For this 2018 work, the artist drove along the Underground Railroad route from New Orleans to Montreal with a truck full of concrete watermelons. He made stops along the way, performing with—and leaving behind—the cast watermelons. A fruit that once symbolized self-sufficiency and freedom for emancipated black Americans, the watermelon was quickly weaponized by white society to falsely imply laziness and lack of sophistication. Nazareth thus reclaimed and restored the watermelon to its original meaning. CA–Untitled (Allegory of Angola) was captured in Savannah, Georgia, in front of a monument to black volunteer soldiers who fought against the British during the American Revolutionary War.
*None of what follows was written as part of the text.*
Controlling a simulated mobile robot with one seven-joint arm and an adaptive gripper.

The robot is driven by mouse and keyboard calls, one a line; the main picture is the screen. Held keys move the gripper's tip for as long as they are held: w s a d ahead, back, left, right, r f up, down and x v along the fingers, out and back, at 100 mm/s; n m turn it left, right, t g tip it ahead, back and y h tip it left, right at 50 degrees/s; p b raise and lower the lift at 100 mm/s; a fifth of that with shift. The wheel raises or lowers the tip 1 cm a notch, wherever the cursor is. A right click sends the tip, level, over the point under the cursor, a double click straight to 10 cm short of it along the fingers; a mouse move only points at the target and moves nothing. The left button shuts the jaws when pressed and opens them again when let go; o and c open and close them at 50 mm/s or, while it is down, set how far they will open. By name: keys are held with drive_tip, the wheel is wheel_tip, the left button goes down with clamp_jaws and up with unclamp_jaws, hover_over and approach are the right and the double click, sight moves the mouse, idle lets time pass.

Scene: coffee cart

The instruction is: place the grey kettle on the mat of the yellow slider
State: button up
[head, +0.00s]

These free men of color were recruited from the former French colony now known as Haiti. In the photographs, Nazareth performs capoeira, an Afro-Brazilian martial art dance form that has long served as a means of cultural resistance, self-defense and spiritual empowerment in Brazil.

In his performance, Nazareth is both honoring the soldiers and practicing the dance as a ritual of decolonization. The title of the work references Angola, in central Africa, where the majority of enslaved Africans in Brazil originated and from where capoeira’s roots derive. CA–Untitled (Allegory of Angola) was a gift from Nancy A. Nasher and David J. Haemisegger.